┏━━

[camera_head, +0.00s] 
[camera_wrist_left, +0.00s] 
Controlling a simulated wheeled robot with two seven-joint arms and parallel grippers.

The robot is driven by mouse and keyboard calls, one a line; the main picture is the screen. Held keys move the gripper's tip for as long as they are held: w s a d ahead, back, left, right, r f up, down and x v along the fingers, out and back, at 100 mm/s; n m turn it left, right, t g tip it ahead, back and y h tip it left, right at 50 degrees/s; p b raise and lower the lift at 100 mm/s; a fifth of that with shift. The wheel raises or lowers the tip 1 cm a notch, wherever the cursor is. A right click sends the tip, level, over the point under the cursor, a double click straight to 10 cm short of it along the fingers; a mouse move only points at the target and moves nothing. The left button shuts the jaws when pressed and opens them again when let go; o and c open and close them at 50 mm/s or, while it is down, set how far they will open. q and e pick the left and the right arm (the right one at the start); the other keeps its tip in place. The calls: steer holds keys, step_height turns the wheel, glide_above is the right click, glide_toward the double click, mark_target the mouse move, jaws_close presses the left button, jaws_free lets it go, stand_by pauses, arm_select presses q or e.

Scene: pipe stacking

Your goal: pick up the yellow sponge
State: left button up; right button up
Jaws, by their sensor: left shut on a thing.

┗━━

Exercise aim: All of the data needs to be reproduced exactly, with no line missing.

Result of this task:
[camera_head, +0.00s] 
[camera_wrist_left, +0.00s] 
Controlling a simulated wheeled robot with two seven-joint arms and parallel grippers.

The robot is driven by mouse and keyboard calls, one a line; the main picture is the screen. Held keys move the gripper's tip for as long as they are held: w s a d ahead, back, left, right, r f up, down and x v along the fingers, out and back, at 100 mm/s; n m turn it left, right, t g tip it ahead, back and y h tip it left, right at 50 degrees/s; p b raise and lower the lift at 100 mm/s; a fifth of that with shift. The wheel raises or lowers the tip 1 cm a notch, wherever the cursor is. A right click sends the tip, level, over the point under the cursor, a double click straight to 10 cm short of it along the fingers; a mouse move only points at the target and moves nothing. The left button shuts the jaws when pressed and opens them again when let go; o and c open and close them at 50 mm/s or, while it is down, set how far they will open. q and e pick the left and the right arm (the right one at the start); the other keeps its tip in place. The calls: steer holds keys, step_height turns the wheel, glide_above is the right click, glide_toward the double click, mark_target the mouse move, jaws_close presses the left button, jaws_free lets it go, stand_by pauses, arm_select presses q or e.

Scene: pipe stacking

Your goal: pick up the yellow sponge
State: left button up; right button up
Jaws, by their sensor: left shut on a thing.

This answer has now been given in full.